The Company has substantially improved quality of accounts that it maintains. This enables the Company to allocate significantly less resources to collection efforts, thereby reducing general and administrative costs. Allowance for doubtful accounts has been reduced by 51% from $472,688 for the nine months ended September 30, 2005 to $233,828 for the same period in 2006. Based on this experience, the Company’s management plans to execute a revised credit requirement strategy to target more credit worthy and upscale business customers in North America, Europe, and Japanese and Korean markets.


    2.

Overall increases in the efficiency of operations have resulted in decreases in the Company’s operating expenses. For the three and nine months ended September 30, 2006, operating expenses decreased by $289,064 (37.6%) and $647,331 (29.7%) respectively.


During the coming year, the Company expects to substantially increase expenditure into research and development. By working cooperatively with such research institutions as Zhejiang University and Ningbo University, the Company anticipates increases in cycle times of new product introduction along with improving product efficiency.  The Company expects to increase research and development expenditures to over $1 million by year end 2007.  This will have a near-term adverse effect on profits, but should secure the Company a strong competitive position for the future.


The recent decision of the Chinese government to allow its currency to float within a limited range against the Dollar has not had sufficient impact on the value of the Yuan to significantly affect Binbin's export sales.  The U.S., however, has been strongly urging China to further liberalize its currency policies.  If the Chinese government does allow the Yuan to increase in value versus the U.S. Dollar, there will be an adverse effect on Binbin's export sales. Binbin currently prices its export sales in U.S. Dollars and does not engage in any significant hedging activities.  A devaluation of the Dollar will require Binbin to choose between lower profit margins on export sales or increased prices, which would lower sales volume.

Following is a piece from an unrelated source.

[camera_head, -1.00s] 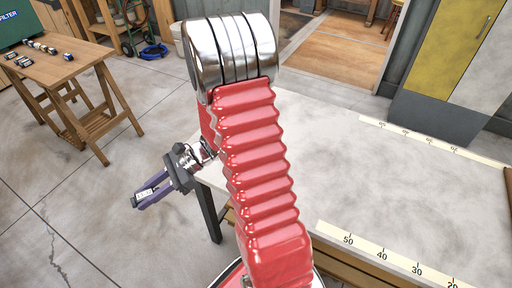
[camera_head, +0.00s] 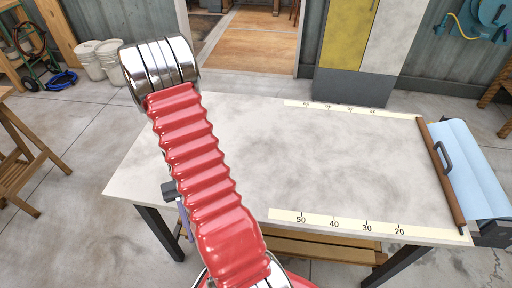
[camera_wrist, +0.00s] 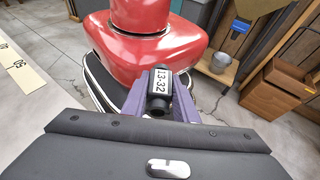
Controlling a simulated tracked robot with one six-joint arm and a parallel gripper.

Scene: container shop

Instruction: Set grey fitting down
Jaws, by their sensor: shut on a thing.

Risk Factors That May Affect Future Results


You should carefully consider the risks described below before buying our common stock.  If any of the risks described below actually occurs, that event could cause the trading price of our common stock to decline, and you could lose all or part of your investment.  





11




I.  Risks attendant to our business


Increased interest rates in China would have a negative effect on our operations.

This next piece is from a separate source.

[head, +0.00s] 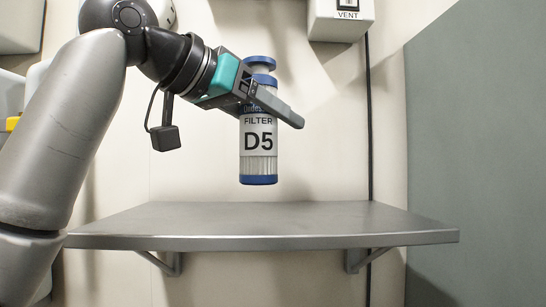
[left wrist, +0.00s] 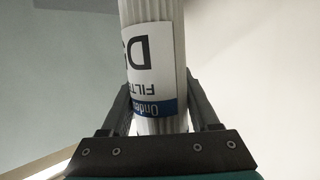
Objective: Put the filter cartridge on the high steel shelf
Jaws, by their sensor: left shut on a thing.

Binbin is highly leveraged.  Our current liabilities substantially exceed our current assets, and consist primarily of short-term debt to Chinese banks.  Currently we pay relatively low interest rates on these debts (3.9% to 5.6%).  The government of China, however, is considering implementing policies aimed at controlling the growth of the Chinese economy.  These policies would result in significantly higher interest rates.  If that were to occur, or if other factors caused an increase in interest rate, our expenses would increase significantly, which could eliminate our profitability.   


If the Yuan is allowed to float freely against the U.S. Dollar, our profits will be reduced.


Approximately 80% of our sales are made outside of China.  Our export sales are priced in Dollars.  If the value of the Dollar relative to the Yuan is reduced, our profits will be reduced.


Our business and growth will suffer if we are unable to hire and retain key personnel that are in high demand.


Our future success depends on our ability to attract and retain highly skilled engineers, draftsmen, and technicians, as well as sales personnel experienced in international sales.  Qualified individuals are in high demand in China, and there are insufficient experienced personnel to fill the demand.  Therefore we may not be able to successfully attract or retain the personnel we need to succeed.


We may have difficulty establishing adequate management and financial controls in China.


The People’s Republic of China has only recently begun to adopt the management and financial reporting concepts and practices that investors in the United States are familiar with.  We may have difficulty in hiring and retaining employees in China who have the experience necessary to implement the kind of management and financial controls that are expected of a United States public company.  If we cannot establish such controls, we may experience difficulty in collecting financial data and preparing financial statements, books of account and corporate records and instituting business practices that meet U.S. standards.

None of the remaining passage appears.